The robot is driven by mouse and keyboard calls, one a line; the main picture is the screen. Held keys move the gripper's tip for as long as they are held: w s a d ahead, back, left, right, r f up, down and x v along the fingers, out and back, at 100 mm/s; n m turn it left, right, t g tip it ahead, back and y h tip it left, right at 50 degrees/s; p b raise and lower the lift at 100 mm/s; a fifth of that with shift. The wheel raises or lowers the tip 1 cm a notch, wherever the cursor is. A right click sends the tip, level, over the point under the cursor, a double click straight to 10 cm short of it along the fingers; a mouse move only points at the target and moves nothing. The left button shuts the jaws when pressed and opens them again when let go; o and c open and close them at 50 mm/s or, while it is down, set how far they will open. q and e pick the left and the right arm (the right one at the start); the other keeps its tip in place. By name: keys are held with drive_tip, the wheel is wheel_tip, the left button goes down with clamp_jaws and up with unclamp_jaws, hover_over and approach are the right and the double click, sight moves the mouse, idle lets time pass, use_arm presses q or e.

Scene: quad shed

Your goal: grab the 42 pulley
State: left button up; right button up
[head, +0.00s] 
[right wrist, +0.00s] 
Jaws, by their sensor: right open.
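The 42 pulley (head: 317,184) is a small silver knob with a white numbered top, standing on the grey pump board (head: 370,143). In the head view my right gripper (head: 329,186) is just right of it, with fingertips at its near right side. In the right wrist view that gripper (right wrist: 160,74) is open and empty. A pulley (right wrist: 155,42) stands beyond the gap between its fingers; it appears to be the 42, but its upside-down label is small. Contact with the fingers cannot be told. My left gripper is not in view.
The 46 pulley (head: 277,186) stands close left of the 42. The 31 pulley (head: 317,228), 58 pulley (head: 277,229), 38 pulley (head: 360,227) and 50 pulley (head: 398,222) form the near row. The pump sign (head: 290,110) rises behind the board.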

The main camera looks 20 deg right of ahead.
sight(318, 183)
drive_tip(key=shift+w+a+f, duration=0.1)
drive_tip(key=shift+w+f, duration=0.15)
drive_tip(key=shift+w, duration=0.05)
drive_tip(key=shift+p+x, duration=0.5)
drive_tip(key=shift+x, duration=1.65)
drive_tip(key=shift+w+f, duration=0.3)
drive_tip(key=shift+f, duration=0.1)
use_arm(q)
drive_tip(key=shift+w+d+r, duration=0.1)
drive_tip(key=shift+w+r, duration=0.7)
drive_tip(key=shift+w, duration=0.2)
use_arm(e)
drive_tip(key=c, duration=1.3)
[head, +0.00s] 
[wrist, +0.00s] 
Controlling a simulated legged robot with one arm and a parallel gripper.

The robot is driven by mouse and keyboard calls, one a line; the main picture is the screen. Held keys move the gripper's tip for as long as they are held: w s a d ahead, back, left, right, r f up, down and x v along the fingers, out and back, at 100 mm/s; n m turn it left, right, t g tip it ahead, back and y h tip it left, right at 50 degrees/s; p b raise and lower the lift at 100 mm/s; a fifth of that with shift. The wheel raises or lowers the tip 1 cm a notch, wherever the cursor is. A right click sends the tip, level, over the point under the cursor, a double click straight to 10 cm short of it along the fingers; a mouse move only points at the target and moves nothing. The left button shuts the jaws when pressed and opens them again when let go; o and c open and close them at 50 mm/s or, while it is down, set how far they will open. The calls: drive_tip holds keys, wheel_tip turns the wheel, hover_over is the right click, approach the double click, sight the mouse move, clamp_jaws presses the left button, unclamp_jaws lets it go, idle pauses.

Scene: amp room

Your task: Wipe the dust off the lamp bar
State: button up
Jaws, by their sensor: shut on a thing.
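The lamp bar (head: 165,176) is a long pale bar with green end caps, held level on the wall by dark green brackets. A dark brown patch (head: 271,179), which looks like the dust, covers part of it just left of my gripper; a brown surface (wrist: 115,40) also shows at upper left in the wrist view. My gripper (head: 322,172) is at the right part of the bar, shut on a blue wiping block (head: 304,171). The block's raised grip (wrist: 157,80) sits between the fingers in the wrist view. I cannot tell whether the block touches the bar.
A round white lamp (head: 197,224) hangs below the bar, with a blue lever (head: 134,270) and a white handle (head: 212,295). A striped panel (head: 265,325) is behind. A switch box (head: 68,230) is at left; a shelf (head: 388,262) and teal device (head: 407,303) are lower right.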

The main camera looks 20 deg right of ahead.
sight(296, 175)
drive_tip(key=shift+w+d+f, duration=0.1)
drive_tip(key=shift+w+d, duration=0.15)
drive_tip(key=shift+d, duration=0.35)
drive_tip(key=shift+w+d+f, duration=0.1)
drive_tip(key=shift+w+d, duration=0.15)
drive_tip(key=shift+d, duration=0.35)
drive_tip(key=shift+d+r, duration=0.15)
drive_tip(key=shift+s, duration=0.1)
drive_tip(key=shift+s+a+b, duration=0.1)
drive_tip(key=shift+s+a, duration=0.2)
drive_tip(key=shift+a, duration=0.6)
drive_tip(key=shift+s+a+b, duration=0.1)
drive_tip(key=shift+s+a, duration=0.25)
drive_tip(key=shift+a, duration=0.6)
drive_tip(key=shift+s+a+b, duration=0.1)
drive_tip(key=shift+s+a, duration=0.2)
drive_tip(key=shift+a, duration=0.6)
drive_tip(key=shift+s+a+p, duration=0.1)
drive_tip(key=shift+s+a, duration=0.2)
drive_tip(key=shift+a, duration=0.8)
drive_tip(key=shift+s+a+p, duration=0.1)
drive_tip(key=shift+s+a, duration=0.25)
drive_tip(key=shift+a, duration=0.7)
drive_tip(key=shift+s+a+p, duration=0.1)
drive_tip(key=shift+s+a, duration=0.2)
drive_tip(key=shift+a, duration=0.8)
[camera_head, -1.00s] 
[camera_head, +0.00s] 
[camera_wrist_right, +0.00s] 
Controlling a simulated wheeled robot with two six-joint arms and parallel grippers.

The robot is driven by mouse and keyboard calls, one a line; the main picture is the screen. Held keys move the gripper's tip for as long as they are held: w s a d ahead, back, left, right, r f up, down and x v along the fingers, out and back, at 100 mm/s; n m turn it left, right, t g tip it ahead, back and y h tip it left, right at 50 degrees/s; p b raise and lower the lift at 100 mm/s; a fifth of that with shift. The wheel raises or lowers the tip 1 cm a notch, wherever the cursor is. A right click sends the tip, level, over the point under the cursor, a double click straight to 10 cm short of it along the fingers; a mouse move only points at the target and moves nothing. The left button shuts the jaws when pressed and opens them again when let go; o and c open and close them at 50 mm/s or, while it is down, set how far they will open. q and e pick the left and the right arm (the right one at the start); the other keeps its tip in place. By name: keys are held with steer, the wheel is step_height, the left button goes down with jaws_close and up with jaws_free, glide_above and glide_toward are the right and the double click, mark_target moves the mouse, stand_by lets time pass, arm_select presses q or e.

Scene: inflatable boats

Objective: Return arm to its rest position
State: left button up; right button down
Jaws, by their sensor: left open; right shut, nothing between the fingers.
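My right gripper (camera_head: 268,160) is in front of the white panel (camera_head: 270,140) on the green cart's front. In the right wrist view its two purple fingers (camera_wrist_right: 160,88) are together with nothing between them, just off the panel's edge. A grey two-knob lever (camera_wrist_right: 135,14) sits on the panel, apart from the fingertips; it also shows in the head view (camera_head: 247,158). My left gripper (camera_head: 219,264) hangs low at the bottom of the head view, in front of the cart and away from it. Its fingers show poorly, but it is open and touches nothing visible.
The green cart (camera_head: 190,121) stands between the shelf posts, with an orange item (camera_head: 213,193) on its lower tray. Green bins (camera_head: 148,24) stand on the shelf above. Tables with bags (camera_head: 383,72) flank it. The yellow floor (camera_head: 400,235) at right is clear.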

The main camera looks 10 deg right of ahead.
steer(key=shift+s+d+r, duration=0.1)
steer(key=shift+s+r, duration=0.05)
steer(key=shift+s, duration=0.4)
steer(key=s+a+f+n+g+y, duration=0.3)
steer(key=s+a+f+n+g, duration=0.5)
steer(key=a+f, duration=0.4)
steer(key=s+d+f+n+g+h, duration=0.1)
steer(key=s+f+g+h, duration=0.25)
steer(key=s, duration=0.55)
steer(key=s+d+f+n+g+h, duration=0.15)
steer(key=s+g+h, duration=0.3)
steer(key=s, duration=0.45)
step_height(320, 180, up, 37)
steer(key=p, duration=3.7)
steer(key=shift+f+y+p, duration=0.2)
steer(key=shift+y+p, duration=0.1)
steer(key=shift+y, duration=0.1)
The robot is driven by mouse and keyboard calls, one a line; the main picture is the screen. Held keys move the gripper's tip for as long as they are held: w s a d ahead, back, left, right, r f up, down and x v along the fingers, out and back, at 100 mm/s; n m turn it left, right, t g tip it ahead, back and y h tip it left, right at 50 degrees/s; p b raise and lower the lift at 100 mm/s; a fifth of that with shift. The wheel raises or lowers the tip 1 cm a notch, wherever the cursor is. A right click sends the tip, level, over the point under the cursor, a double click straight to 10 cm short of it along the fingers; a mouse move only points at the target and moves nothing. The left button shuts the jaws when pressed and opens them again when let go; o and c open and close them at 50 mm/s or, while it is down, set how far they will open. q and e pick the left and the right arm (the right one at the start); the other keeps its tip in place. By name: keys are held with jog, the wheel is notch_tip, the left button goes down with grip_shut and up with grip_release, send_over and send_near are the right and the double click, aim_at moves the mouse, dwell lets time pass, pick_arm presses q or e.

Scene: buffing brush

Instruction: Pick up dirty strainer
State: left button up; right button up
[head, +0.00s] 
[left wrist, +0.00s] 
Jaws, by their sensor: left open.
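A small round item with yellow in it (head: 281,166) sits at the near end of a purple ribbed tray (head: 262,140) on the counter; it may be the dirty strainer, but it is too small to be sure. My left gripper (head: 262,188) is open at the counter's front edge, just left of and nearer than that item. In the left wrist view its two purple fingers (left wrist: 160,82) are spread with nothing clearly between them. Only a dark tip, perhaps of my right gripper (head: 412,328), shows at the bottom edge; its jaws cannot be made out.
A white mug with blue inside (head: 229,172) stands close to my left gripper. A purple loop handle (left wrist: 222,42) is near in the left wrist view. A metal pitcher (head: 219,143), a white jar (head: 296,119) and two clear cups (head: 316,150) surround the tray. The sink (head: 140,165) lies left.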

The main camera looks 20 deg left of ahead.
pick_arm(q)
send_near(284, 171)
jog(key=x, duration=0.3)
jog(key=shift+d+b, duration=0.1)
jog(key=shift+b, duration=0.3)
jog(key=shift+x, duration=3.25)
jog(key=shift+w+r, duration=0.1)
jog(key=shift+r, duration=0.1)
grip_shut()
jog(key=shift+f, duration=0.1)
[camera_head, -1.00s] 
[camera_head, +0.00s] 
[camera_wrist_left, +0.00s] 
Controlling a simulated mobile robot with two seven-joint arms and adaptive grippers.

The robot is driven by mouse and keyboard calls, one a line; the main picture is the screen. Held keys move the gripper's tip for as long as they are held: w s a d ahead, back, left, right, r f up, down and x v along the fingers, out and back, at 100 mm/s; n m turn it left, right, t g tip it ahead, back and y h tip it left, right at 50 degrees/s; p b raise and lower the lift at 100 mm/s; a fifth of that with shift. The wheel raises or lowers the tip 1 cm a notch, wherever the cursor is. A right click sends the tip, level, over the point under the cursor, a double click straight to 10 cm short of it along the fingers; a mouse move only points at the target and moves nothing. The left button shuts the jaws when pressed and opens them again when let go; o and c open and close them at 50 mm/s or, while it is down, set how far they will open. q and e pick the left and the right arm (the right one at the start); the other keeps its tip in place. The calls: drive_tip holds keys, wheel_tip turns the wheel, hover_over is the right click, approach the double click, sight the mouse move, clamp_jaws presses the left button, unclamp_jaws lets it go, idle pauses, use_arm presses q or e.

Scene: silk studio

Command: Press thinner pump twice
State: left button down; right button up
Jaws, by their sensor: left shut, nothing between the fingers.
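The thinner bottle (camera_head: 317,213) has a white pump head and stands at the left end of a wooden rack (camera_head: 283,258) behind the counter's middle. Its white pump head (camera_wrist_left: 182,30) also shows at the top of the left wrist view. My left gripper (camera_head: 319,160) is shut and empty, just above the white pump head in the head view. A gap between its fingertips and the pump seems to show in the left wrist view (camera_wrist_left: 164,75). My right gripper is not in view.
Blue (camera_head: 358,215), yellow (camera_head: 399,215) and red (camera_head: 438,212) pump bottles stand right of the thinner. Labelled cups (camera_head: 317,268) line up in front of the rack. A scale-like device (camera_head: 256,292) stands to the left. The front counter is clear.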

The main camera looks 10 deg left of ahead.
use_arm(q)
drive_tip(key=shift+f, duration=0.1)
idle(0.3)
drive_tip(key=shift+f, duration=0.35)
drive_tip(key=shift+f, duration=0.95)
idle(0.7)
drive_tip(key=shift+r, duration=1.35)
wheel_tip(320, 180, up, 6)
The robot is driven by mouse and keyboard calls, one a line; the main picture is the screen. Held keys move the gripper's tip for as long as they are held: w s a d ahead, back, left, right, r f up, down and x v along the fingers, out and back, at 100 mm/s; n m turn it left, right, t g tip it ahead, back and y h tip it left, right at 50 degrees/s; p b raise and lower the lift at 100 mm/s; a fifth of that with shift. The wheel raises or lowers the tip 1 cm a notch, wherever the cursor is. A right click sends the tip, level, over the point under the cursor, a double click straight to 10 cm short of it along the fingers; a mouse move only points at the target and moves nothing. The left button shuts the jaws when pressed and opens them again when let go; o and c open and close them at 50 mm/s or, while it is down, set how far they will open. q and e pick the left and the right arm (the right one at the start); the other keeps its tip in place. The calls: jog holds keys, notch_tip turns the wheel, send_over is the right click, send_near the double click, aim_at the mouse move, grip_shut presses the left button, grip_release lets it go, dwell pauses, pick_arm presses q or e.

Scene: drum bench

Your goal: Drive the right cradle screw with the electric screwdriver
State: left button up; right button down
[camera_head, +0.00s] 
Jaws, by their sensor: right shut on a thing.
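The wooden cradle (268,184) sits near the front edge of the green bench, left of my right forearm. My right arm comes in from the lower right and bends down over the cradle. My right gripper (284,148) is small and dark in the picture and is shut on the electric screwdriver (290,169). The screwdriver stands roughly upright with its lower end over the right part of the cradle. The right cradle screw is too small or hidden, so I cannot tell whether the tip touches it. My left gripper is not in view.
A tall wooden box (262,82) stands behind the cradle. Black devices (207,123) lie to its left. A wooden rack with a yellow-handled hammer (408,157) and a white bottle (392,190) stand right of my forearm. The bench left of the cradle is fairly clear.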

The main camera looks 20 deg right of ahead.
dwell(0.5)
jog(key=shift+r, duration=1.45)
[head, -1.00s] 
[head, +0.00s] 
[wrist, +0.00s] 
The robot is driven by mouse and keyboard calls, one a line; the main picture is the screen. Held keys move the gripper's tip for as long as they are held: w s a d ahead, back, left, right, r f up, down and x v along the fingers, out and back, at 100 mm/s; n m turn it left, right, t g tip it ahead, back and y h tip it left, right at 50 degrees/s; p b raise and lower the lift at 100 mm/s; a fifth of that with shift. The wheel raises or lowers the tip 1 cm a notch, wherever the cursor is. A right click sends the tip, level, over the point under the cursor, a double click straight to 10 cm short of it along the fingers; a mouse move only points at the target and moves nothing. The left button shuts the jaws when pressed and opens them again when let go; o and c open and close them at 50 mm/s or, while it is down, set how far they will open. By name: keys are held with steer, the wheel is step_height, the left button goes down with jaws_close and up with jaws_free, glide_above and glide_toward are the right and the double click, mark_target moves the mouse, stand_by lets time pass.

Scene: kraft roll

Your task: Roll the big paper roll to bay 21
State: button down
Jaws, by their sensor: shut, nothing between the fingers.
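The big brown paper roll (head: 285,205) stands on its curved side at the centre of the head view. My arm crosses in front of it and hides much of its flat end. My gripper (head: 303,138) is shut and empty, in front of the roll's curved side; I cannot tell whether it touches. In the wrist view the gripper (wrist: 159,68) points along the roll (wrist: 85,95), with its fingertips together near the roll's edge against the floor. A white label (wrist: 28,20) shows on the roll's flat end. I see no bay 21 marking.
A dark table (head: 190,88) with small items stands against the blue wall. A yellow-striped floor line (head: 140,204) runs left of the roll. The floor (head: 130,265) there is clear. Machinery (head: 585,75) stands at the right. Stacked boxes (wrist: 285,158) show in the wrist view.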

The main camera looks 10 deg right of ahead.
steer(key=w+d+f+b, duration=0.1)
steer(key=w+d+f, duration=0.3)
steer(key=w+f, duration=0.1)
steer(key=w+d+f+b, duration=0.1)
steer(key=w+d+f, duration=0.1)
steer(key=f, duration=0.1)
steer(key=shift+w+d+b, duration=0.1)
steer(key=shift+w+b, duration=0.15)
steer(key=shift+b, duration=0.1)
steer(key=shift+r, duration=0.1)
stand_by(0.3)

→ Aim of the task
In the listing above, locate each line with "joint" and copy it.

→ Task solution
Controlling a simulated wheeled robot with two six-joint arms and parallel grippers.
Controlling a simulated mobile robot with two seven-joint arms and adaptive grippers.

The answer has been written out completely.